Westminster Confession of Faith
Chapter XXXI
Of Synods and Councils

III. All synods or councils, since the apostles’ times, whether general or particular, may err; and many have erred. Therefore they are not to be made the rule of faith, or practice; but to be used as a help in both. (e)

Philip Schaff, The Creeds of Christendom, 19th century:

"In the Protestant system, the authority of symbols, as of all human compositions, is relative and limited. It is not coordinate with, but always subordinate to, the Bible, as the only infallible rule of the Christian Faith and practice. The value of creeds depends upon the measure of their agreement with the Scriptures. In the best case, a human creed is only an approximate and relatively correct exposition of revealed truth, and may be improved by the progressive knowledge of the Church, while the Bible remains perfect and infallible. The Bible is of God; the Confession is man’s answer to God’s Word. The Bible has, therefore, a divine and absolute (authority), the Confession only an ecclesiastical and relative authority. Any higher view of the authority of symbols is unprotestant and essentially Romanizing." (Vol. I, p.7)

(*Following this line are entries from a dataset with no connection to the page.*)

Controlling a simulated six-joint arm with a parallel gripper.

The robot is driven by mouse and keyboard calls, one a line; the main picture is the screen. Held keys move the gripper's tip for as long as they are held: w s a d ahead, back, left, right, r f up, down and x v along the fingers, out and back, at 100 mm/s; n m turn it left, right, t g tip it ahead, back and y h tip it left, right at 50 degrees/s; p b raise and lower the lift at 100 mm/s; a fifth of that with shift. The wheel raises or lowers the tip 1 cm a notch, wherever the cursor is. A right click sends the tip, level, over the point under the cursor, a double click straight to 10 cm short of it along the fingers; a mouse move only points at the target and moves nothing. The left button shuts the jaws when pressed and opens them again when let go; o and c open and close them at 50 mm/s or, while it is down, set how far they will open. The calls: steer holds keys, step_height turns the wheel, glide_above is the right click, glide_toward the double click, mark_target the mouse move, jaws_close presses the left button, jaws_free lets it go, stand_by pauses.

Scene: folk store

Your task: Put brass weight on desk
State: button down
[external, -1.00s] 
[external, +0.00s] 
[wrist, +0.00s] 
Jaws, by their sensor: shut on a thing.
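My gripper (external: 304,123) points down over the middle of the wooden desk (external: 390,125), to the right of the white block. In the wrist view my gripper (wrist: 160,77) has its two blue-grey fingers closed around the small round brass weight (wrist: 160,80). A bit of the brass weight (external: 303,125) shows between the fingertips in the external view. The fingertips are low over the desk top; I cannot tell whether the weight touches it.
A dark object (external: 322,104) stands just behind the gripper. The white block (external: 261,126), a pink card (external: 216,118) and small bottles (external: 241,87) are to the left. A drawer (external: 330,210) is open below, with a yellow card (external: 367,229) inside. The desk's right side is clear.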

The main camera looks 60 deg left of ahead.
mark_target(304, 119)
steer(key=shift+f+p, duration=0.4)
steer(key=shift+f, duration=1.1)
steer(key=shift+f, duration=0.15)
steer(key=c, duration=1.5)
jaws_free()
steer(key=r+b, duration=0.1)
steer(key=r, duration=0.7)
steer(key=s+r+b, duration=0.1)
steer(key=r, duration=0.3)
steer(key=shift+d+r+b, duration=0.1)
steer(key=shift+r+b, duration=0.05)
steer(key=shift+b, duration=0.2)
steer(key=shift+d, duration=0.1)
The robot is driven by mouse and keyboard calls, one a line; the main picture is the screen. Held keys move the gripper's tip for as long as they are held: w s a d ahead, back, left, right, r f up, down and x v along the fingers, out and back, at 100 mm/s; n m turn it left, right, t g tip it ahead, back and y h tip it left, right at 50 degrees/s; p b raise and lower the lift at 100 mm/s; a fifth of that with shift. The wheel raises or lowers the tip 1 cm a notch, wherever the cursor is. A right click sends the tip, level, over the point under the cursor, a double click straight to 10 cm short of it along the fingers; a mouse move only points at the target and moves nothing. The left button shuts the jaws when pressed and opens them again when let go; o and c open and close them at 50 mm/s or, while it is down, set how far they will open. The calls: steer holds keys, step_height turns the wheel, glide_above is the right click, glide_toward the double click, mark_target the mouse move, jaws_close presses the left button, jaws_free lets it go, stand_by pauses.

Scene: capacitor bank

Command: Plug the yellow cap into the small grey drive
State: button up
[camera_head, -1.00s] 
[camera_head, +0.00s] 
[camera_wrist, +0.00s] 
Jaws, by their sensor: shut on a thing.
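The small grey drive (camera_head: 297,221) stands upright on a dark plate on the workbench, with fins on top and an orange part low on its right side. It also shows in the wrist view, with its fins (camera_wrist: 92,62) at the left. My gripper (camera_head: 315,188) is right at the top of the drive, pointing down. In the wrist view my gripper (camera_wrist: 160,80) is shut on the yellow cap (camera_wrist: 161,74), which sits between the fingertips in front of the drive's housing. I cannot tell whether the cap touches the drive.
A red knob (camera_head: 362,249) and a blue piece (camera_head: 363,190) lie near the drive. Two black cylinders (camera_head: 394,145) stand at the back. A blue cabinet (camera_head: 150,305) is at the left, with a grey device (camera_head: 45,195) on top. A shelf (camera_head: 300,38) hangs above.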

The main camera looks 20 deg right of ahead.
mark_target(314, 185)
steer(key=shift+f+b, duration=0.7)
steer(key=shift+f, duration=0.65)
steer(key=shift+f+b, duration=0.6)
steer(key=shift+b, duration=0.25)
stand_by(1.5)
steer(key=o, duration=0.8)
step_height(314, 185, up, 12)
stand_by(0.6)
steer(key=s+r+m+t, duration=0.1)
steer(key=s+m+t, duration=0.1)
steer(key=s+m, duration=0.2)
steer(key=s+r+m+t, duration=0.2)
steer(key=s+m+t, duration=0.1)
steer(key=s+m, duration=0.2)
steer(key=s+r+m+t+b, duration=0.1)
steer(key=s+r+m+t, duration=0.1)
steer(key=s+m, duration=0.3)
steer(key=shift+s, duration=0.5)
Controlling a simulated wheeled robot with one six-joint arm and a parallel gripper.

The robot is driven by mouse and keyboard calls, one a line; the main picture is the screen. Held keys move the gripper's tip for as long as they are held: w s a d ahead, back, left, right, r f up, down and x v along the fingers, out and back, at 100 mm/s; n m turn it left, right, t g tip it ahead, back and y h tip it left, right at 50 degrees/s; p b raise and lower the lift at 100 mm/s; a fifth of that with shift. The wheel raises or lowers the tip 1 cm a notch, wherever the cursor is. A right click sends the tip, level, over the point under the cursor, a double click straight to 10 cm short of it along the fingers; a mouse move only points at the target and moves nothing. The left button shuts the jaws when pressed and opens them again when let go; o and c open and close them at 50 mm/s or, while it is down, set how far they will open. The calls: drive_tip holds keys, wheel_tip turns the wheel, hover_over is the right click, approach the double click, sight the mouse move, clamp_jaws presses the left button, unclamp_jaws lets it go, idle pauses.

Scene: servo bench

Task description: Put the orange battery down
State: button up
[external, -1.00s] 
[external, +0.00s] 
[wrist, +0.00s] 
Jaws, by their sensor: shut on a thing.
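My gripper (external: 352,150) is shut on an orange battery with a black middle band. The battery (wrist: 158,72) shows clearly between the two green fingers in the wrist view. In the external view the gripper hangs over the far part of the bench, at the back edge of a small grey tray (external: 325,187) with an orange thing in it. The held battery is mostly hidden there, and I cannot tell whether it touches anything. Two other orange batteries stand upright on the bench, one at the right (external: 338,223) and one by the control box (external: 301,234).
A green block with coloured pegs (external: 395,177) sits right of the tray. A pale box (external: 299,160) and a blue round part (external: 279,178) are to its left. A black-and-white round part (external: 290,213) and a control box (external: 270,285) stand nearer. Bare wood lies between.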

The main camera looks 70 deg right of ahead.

Dr. Louis Berkof, Systematic Theology, 1939:

"The Reformation adopted what the early Church taught respecting the return of Christ, the resurrection, the final judgment, and eternal life... It can hardly be said that the Churches of the Reformation did much for the development of eschatology." (p.663)

It seems that some folks within Reformed partial preterism are suffering from a case of selective non-conformity. Because their interpretation of particular Scripture passages now contradict the Westminster Confession of Faith, they feel that they are allowed to take exception and still be considered "historically orthodox." Their partial preterism has led them to a position that is no longer in accordance with the WCF and/or the creeds. It’s now acceptable to pick and choose portions which they have deemed in need of correction. All the while, condemning those of a different opinion. What is considered heretical is now arbitrarily determined. The WCF errs where they have decided.

(Note: The quotes employed in this article, i.e. Ken Gentry and R.C. Sproul’s, are to define partial preterism;  they are not serving to accredit Dr. Gentry or Dr. Sproul with those who are condemning fellow brothers and sisters of the faith.)


Ken Gentry, in his fourth point of A Brief Theological Analysis of Hyper-Preterism, stated that he "holds that passages specifically delimiting the time-frame by temporal indicators (such as ‘ this generation,’ ‘shortly,’ ‘at hand,’ ‘near,’ and similar wording) are to be applied to A.D. 70, but similar sounding passages may or may not be so applied."

WCF Chapter XXXIII Of the Last Judgment

III. As Christ would have us to be certainly persuaded that there shall be a day of judgment, both to deter all men from sin; and for the greater consolation of the godly in their adversity:(f) so will he have that day unknown to men, that they may shake off all carnal security, and be always watchful, because they know not at what hour the Lord will come; and may ever be prepared to say, Come Lord Jesus, come quickly, Amen.(g)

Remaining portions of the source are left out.